Kommt über die Person des Einigungsstellenvorsitzenden oder die Anzahl der Beisitzer keine Einigung zustande, entscheidet hierüber auf entsprechenden Antrag nach § 76 Abs. 2 Satz 2 und 3 BetrVG, § 98 Abs. 1 Satz 1 ArbGG der Vorsitzende einer Kammer des Arbeitsgerichts. Er kann den Antrag auf Einsetzung einer Einigungsstelle zurückweisen, wenn die Einigungsstelle offensichtlich unzuständig ist.[423]

260

Wurde die Einigungsstelle für beide Verfahren eingesetzt, kann sie gleichzeitig zu Interessenausgleich und Sozialplan verhandeln.[424] Dies ist in der Praxis der übliche Weg.
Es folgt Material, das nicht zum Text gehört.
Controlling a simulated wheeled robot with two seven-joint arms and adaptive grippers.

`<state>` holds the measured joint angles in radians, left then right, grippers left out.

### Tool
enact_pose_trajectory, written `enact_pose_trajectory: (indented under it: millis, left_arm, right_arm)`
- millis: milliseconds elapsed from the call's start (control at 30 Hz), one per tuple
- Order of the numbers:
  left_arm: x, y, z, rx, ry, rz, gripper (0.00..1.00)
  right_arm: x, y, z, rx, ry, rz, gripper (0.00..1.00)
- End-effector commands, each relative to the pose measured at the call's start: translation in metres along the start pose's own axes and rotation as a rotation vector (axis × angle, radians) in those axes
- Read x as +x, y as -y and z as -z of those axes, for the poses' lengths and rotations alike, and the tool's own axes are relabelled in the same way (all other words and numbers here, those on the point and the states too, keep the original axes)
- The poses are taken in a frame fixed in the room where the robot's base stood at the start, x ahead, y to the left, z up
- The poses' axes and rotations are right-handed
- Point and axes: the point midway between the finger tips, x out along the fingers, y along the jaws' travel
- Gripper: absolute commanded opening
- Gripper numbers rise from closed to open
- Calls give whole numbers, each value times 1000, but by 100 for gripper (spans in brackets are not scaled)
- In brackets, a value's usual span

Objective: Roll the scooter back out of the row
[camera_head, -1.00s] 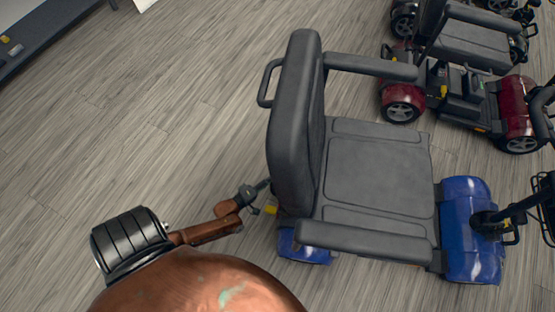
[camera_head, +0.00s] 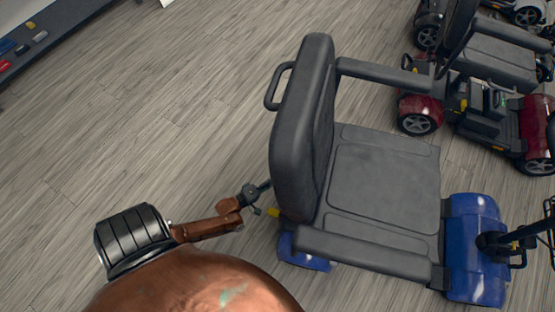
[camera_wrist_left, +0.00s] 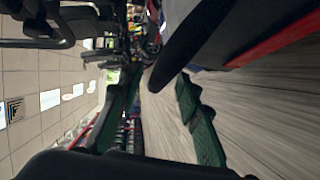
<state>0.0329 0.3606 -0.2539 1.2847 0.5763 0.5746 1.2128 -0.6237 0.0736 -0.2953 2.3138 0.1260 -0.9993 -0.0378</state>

h) Änderung und Kündigung von Sozialplänen

261

Grundsätzlich endet ein Sozialplan mit Zweckerreichung, d.h. wenn die betroffenen Arbeitnehmer die in ihm geregelten Ausgleichsleistungen erhalten haben. Die Betriebsparteien können den Sozialplan allerdings auch einvernehmlich für die Zukunft aufheben oder abändern, etwa durch einen neuen Sozialplan.[425] Eine rückwirkende Abänderung ist nur ausnahmsweise und im Rahmen der Grenzen des Vertrauensschutzes und der Verhältnismäßigkeit zulässig, da hierdurch in fällige bzw. noch nicht fällige, aber bereits entstandene Ansprüche zulasten der Arbeitnehmer eingegriffen wird.[426]

262

Auch eine ordentliche Kündigung eines Sozialplans kann vereinbart werden. Trifft ein Sozialplan, der nur für eine bestimmte Betriebsänderung vereinbart wurde, hierzu keine Regelung, kann er grundsätzlich nicht ordentlich gekündigt werden. Etwas anderes kommt dann in Betracht, wenn der Sozialplan sog. „Dauerregelungen“ enthält, d.h. solche Regelungen, durch die ein bestimmter Nachteil mittels bestimmter oder unbestimmte Zeit laufende Leistungen ausgeglichen oder gemildert werden soll.[427]

263

Ob und unter welchen Bedingungen eine außerordentliche Kündigung aus wichtigem Grund zulässig ist, ist höchstrichterlich bislang nicht abschließend entschieden. Das BAG hat dies in seiner Entscheidung vom 10.8.1994 ausdrücklich offengelassen.[428] Nach zutreffender Ansicht in der Literatur kann hier allerdings nichts anderes gelten als bei anderen Dauerschuldverhältnissen. Sofern ein Sozialplan also sog. „Dauerregelungen“ trifft, sprechen damit gute Gründe dafür, auch in diesem Fall von einer Kündbarkeit aus wichtigem Grund auszugehen.[429]

264

Im Falle einer zulässigen ordentlichen und auch außerordentlichen Kündigung eines Sozialplanes wirken seine Regelungen nach, bis sie durch eine neue Regelung ersetzt werden. Die ersetzende Regelung kann Ansprüche der Arbeitnehmer, die vor dem Wirksamwerden der Kündigung entstanden sind, nicht zuungunsten der Arbeitnehmer abändern. Das gilt auch dann, wenn die Arbeitnehmer auf Grund bestimmter Umstände nicht mehr auf den unveränderten Fortbestand des Sozialplanes vertrauen konnten.[430]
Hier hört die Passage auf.